What to do: Reproduce each line of the material precisely.

[start]

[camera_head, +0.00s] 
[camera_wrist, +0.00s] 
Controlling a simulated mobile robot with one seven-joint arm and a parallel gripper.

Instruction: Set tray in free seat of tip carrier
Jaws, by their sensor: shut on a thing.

[end]

Full solution:
[camera_head, +0.00s] 
[camera_wrist, +0.00s] 
Controlling a simulated mobile robot with one seven-joint arm and a parallel gripper.

Instruction: Set tray in free seat of tip carrier
Jaws, by their sensor: shut on a thing.

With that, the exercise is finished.